La misma fe halla expresión en otros numerosos textos de los tiempos apostólicos, como en los Hechos (por ej., Act 5, 31; 13, 23), en las Cartas Paulinas (Rom 10, 9-13; Ef 5, 23; Fil 3, 20 s.; 1 Tim 1, 1; 2, 3-4; 4, 10; 2 Tim 1, 10; Tit 1, 3 s.; 2, 13; 3, 6) en las Cartas de Pedro (1 Pe 1, 11; 2 Pe 2, 20; 3, 18), de Juan (1 Jn 4, 14) y también de Judas (v. 25). Se encuentra igualmente en el Evangelio de la infancia (cf. Mt 1, 21; Lc 2, 11).

11. Podemos concluir: el Jesús de Nazaret que habitualmente se llamaba a Sí mismo "el Hijo del hombre", es el Cristo (es decir, el Mesías), es el Hijo de Dios, es el Señor (Kyrios), es el Salvador: tal es la fe de los Apóstoles, que está en la base de la Iglesia desde el comienzo.

La Iglesia ha custodiado esta fe con sumo amor y veneración, transmitiéndola a las nuevas generaciones de discípulos y seguidores de Cristo bajo la guía del Espíritu de Verdad. La Iglesia ha enseñado y defendido esta fe, procurando a lo largo de los siglos no sólo custodiar íntegramente su contenido esencial revelado, sino profundizar en él constantemente y explicarlo según las necesidades y posibilidades de los hombres. Esta es la tarea que la Iglesia está llamada a realizar hasta el momento de la venida definitiva de su Salvador y Señor.

Saludos

Saludo ahora con afecto a los peregrinos de lengua española, venidos de España y de América Latina.

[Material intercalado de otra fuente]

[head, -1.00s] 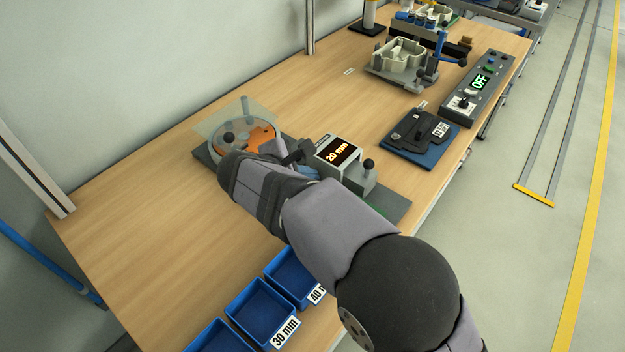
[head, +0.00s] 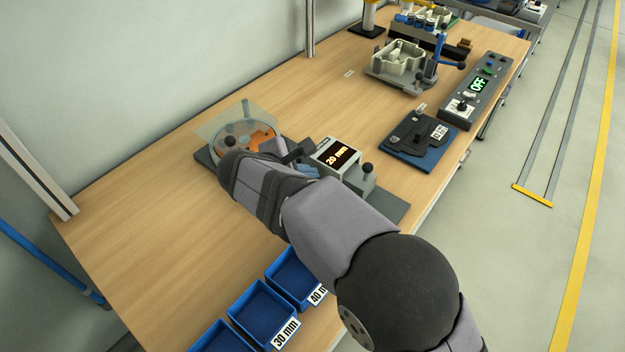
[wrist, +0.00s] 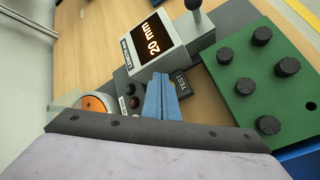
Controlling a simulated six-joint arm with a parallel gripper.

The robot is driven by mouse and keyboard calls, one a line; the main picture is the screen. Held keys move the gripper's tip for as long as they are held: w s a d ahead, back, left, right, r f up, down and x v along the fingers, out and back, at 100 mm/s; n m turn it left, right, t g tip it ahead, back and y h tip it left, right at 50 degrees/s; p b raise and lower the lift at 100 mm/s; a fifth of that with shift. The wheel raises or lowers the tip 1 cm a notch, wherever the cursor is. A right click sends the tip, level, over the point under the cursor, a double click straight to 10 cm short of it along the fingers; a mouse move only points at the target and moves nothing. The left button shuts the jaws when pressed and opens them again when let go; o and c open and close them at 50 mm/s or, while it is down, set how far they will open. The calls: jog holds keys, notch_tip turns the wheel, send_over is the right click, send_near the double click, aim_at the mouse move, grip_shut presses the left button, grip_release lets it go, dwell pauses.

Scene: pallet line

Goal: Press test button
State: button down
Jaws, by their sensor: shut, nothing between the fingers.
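The tester has a grey display box reading "20 mm" (head: 336,157); the box also shows in the wrist view (wrist: 158,43). A black label plate marked "TEST" (wrist: 182,82) sits below the box in the wrist view. My gripper (wrist: 160,84) has blue fingers closed together, with nothing between them. Its tips are beside the TEST label, close under the display box. The test button itself is not clearly seen and may be hidden behind the fingers; I cannot tell whether they touch it. In the head view my arm hides most of the gripper.
A ball-topped lever (head: 367,169) stands beside the display. A clear guard (head: 232,119) covers an orange part at the left. A green block with several black knobs (wrist: 262,75) is close at right in the wrist view. Blue bins (head: 262,310) stand at the front edge.

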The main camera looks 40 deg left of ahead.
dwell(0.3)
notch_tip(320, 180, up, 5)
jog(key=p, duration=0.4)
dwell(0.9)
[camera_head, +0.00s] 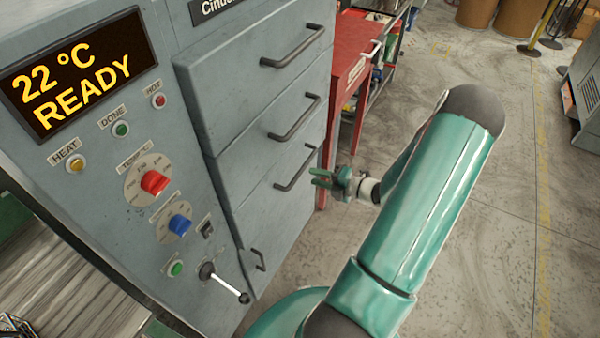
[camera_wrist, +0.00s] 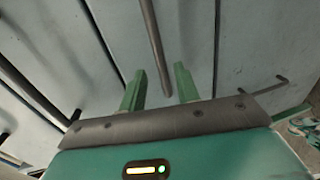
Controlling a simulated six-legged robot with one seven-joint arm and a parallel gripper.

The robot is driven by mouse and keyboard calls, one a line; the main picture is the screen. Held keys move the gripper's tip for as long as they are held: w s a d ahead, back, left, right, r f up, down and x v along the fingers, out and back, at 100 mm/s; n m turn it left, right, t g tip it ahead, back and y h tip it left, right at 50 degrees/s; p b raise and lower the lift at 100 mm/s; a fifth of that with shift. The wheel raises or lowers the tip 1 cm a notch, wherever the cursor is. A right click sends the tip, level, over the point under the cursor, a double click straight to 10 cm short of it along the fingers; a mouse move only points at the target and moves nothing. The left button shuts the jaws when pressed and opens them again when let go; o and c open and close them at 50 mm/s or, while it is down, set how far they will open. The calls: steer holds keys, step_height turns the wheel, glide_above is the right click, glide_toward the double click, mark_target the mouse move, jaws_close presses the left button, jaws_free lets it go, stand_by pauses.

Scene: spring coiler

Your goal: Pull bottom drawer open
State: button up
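The grey cabinet front (camera_head: 262,150) carries a column of drawers with dark bar handles, all appearing shut. The lowest handle (camera_head: 258,260) is small and sits near the cabinet's foot; it also shows at the right of the wrist view (camera_wrist: 268,89). The larger third handle (camera_head: 292,170) is above it. My gripper (camera_head: 316,177) is just right of this third handle, with its green fingers apart and facing the cabinet. In the wrist view, a long bar handle (camera_wrist: 151,40) runs down to the gap between the open fingertips (camera_wrist: 158,75). I cannot tell whether they touch it.
Left of the drawers is a control panel with a display (camera_head: 80,72), a red knob (camera_head: 154,182), a blue knob (camera_head: 179,225) and a white lever (camera_head: 226,286). The floor (camera_head: 490,240) to the right is clear.

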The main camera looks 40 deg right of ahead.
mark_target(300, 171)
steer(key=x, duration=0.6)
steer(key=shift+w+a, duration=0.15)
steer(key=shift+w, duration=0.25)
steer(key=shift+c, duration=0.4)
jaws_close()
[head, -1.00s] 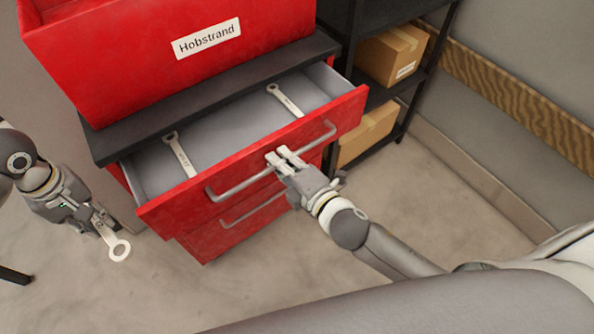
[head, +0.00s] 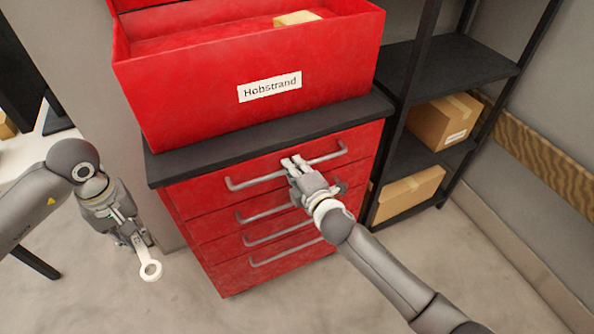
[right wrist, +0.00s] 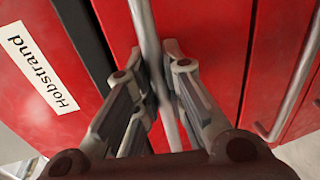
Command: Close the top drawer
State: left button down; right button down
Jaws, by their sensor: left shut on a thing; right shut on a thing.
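The top drawer (head: 212,196) of the red cabinet is in, its front in line with the drawers below it. My right gripper (head: 293,163) is shut on the top drawer's handle (head: 255,181). In the right wrist view the fingers (right wrist: 163,65) of that gripper sit on both sides of the handle bar (right wrist: 146,25). My left gripper (head: 140,248) is shut on a pale ring-ended wrench (head: 151,270) and holds it over the floor, left of the cabinet. The drawer's inside is hidden.
A red bin (head: 200,107) labelled Hobstrand stands on the cabinet's dark top (head: 160,170). A dark shelf rack (head: 465,56) with cardboard boxes (head: 443,121) stands at the right. The floor (head: 330,300) in front is clear.

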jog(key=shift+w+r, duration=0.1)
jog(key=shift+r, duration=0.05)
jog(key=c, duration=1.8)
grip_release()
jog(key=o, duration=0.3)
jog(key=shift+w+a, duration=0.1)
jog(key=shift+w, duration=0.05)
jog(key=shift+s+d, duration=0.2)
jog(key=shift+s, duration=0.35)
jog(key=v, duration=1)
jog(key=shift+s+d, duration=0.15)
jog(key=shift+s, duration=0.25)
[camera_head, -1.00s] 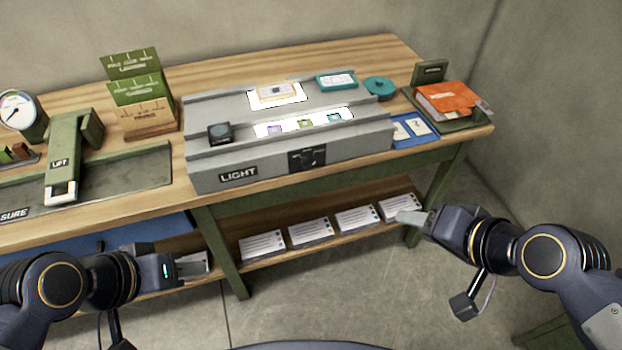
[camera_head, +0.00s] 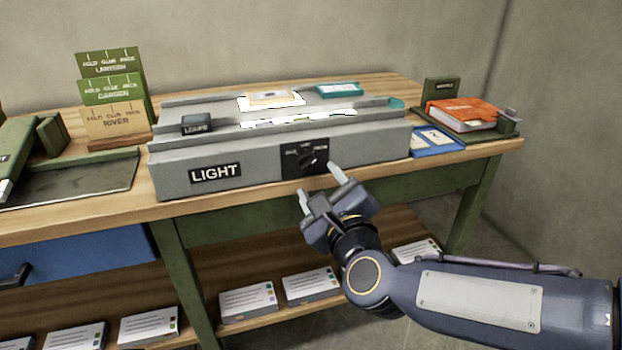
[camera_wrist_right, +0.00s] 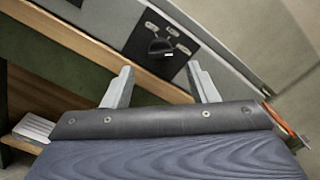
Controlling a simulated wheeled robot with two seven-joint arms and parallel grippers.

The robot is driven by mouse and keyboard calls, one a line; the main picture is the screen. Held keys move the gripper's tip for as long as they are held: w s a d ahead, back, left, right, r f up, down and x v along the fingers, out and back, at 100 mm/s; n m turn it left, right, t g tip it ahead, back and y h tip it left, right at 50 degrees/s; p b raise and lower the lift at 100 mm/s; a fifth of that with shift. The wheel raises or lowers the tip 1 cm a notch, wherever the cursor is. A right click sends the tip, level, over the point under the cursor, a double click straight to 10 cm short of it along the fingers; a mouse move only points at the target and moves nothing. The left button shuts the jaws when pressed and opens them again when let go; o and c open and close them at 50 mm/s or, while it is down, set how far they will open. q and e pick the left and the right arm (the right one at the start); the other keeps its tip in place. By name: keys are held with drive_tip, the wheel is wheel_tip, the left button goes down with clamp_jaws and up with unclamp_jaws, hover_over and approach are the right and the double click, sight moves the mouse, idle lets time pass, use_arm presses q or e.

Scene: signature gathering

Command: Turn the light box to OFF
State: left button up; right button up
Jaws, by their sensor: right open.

De modo especial me complace saludar a las Religiosas Franciscanas de la Madre del Divino Pastor, procedentes de varios países, las cuales, con un curso de renovación espiritual, celebran el 25° aniversario de su profesión religiosa. Que el Señor os ayude a ser fieles a su llamada al servicio de la Iglesia y de los hermanos, especialmente los más necesitados.

Saludo igualmente al grupo de muchachas “quinceañeras” de Panamá. Que vuestra celebración juvenil signifique un mayor empeño en vuestra vida cristiana y en prepararos responsablemente para el día de mañana.

A todos agradezco vuestra presencia aquí y os imparto de corazón mi bendición apostólica.